The team thought they could keep the hack alive for at least a week. They were, of course, wrong.

That Instagram quickly shut the operation down is not a surprise, so why would anyone build this in the first place? Lovematically was a solution to a personal problem, a breach of Internet etiquette that was having IRL consequences: Chawla’s friends were frustrated with him, because he never liked their Instagram photos.

“They thought I was looking but not liking,” Chawla, a mobile architect at Fueled, told me over the phone. But he didn’t want to actually go through his Instagram feed and manually “like” the photos that he… liked. (Who has the time?) So he did what any good programmer would do and put together some code.

“There’s no harm in liking,” he thought. “I’ll just do it in an automated fashion.”

Even as he considered the act of liking—and the attendant sense of validation for the ‘liked’—harmless, he wondered at it. In the airport one day he overheard a father asking his daughter about a fight she’d had with a friend, only to learn that the other girl had liked her last few photos.

“So,” she said, “We’re practically best friends again.”

This didn’t make any sense to Chawla.

 

“I am only on Instagram or Facebook to humblebrag,” he told me. He’ll post a photo when he is on vacation or featured on a street-style blog, but that’s about it. “I don’t consume other people’s information.”

Thus, his need for Lovematically.

According to a post he wrote announcing the public availability of the hack on Friday, in the three months that Lovematically has been running on Chawla’s own feed he’s averaged more than 30 new followers per day; concurrently, the number of likes his photos received skyrocketed. He allegedly even had people coming up to him on the street—people he did not recognize—to congratulate him on what good work he was doing on Instagram. Automating his Instagram likes even ended up generating a half-million dollars in leads for Fueled, he says.

But Chawla, an admittedly self-involved Instagram user, brushes this off: “I think people give too much value to the like.”

As a case-in-point, he referenced a woman he briefly dated who sent him a text after he’d had the beta version Lovematically running for some time:

Hi! Would you do me a favor and unfollow me on Instagram or at least stop liking all my pictures? I don’t especially want to have you in my universe. You can play that game with other girls but not me. Thanks!
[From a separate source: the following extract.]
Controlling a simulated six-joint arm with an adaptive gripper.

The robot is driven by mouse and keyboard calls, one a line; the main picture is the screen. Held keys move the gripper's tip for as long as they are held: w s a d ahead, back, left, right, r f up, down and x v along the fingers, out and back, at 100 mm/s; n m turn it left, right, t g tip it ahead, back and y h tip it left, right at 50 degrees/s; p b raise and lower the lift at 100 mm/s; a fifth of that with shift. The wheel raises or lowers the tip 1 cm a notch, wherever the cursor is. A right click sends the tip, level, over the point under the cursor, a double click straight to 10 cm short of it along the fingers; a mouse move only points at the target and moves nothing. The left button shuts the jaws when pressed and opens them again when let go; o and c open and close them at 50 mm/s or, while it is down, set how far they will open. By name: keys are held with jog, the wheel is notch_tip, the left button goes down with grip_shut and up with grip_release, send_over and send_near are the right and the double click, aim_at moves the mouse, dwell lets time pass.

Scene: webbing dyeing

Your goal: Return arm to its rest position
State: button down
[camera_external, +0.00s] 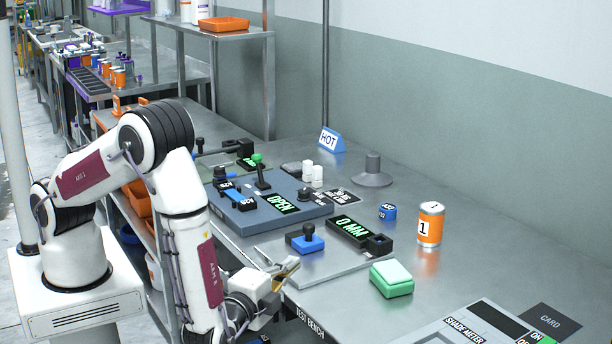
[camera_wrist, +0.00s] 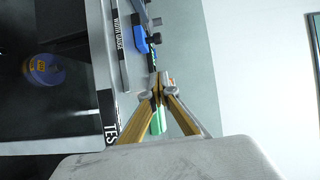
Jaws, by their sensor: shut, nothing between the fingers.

Chawla still laughs with incredulity when he remembers this. She has since blocked Chawla on both Instagram and Facebook, so it’s unclear whether she knows the whole thing was part of a “social experiment.”

“That text is insane,” he said.

But is it? If suddenly someone were liking every single photo of yours that passed through the feed, wouldn’t it be strange? A Daily Dot editor, Molly McHugh, was using Lovematically during its short availability, and while she found the concept interesting, she also thought it unsettling.

“It’s super weird to not log in to Instagram at all and then get a report that’s like ‘you liked TONS of photos today,’” she told me. “I found myself worrying about liking people’s photos that I actually hated or something, like ‘what if this ruins my Instagram rep!?’ which is horrible and gross but true.”

This hits on what Chawla believes is the crux of his Lovematically experiment: getting people to recognize the artificiality of validation we get from social media. Whether it’s likes on Instagram and Facebook or faves and retweets on Twitter; he compares these (somewhat astonishingly) to crack-cocaine addiction—a national epidemic driven in large part by inequities of race and class.

“People are addicted,” Chawla explained in the blog post announcing Lovematically. “We experience withdrawals. We are so driven by this drug, getting just one hit elicits truly peculiar reactions.”

And getting other people to see this dramatic, perhaps absurd comparison is all Lovematically was supposed to do. “I just wanted people to feel what I felt,” he said.